Albanian Government Council of Ministers

Speech of Prime Minister Edi Rama at the Conference “Promoting culture for a sustainable development”:

 

Welcome to Tirana! I hope you will have time to visit also Durres. I do not know if you have enough time to go even beyond Durres, because I believe that there is much to see.

I’m very proud to say that at this stage of the country’s rule, despite the extreme difficulties we have had and continue to have – because of a very serious legacy in terms of state finances, we have embarked into a program of financial discipline with the International Monetary Fund – we have increased the budget for culture.

Of course, the increase of the budget for culture is always relative because it is never enough. But I believe that, where possible, it is always beneficial to the development of the country’s society if you protect, save or restore an object of cultural heritage instead of building one kilometre in infrastructure.

It is important that we continue to find ways to deepen dialogue and cooperation with one another here in the region. There are many things that bind us, and there are many things that are common challenges, for which the experience of each of us can be enormously useful to avoid repeating the same mistakes, or to solve in a faster time, based on best practice, the similar problems that we face.

I keep always asking myself a question, which I believe can be raised not only in Albania but in every country of our region. How is it that our fathers, who supposedly had fewer chances to see the world, or to learn from the world, when they build their homes or their villages, they built them more beautifully than we do?

Just look at our common coastline and make a comparison between the old villages and the new developments, to view a painful and incomprehensive degradation of the taste, of the relation with beauty and the aggression of ugliness. I believe that our region has been living for many years under the aggression of ugliness, in terms of the relationship with beauty as heritage, and the relation with development as benefit.

This aggression of ugliness has depleted us in relation to the extraordinary cultural and natural heritage of all our countries. This dizzying race on the path of unsustainable development for short or even medium-term profits did not allow us not only to think deeply, but also to have a strategic approach to beauty as a source of sustainable economic development. It is very important to find ways to influence as much as possible government at central and local level in view of beauty.

I often face a vulgar criticism with regard to our program of Urban Renaissance, which is basically a program that aims to revive the relation with beauty in public spaces. According to this criticism “we don’t have food, and you invest in facades; we don’t have running water, and you invest in lighting; we have a thousand and one concerns, and you deal with museums and public spaces, and at the end of the day we don’t have either food, or running water, and we don’t find any solution to our problems.”.

Of course, it is a completely frivolous criticism.

It may seem pointless to waste time to explain “why”, but I bring this to your attention to highlight another aspect, a positive one, of all this approach which, if we could, we would strengthen with more investments and more funding. The positive aspect relates to the fact that there may be countries that are both beautiful and poor, but there is no country that is both ugly and wealthy. There may be beautiful countries where there are a thousand and one problems, but there is no country where the aggression of ugliness has brought prosperity, has  brought a sense of measure and a sense of the future for younger generations or the generations to come.

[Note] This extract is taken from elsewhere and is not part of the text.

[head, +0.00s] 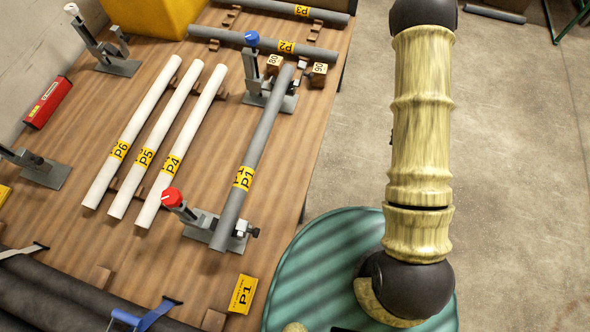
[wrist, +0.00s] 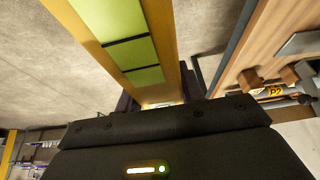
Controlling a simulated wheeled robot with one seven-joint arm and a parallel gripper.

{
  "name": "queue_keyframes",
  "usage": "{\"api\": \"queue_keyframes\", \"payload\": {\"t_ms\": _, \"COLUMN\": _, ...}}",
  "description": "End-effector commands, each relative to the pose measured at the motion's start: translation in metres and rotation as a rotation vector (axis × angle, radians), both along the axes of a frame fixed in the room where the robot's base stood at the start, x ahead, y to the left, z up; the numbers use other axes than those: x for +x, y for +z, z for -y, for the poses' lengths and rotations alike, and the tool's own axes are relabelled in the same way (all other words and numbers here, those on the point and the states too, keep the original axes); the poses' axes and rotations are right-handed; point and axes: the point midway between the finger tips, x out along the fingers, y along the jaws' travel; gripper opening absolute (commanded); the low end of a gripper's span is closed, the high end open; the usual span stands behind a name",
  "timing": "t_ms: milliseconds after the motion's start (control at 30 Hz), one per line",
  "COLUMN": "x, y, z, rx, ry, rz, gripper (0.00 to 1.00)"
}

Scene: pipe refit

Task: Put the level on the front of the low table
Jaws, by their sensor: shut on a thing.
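The level (wrist: 125,40) appears in the wrist view as a long yellow bar with bright green panels. It runs from my gripper (wrist: 160,98) towards the top left of the picture. My gripper is shut on its near end; the grip itself is mostly hidden behind the black gripper body. In the head view my arm bends down at the right, and neither the gripper nor the level shows clearly there. A low table that is clearly apart from the wooden worktop cannot be made out.
A wooden worktop (head: 75,150) fills the left of the head view. White pipes (head: 130,135), grey pipe P1 (head: 262,140), clamps and a red box (head: 47,102) are on it. The worktop's edge also shows in the wrist view (wrist: 237,70). Concrete floor (head: 510,130) is mostly clear at right.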

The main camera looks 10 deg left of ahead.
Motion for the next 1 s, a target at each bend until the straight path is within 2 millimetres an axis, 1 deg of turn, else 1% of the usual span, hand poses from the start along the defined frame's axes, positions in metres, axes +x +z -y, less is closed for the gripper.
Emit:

What we look translated in real numbers is that where our investments for beauty have been consistent, the growth of the local economy has also been consistent. The difference is immediately noticed where we have not managed yet to extend this program. Even though it could be about areas that are too close to each other, a new road may have connected these two areas, but it hasn’t produced the same signs of local development as in the area where it has been invested for beauty, or where the aggression of ugliness has not been challenged by any attempt to set another standard of the relation with the public space.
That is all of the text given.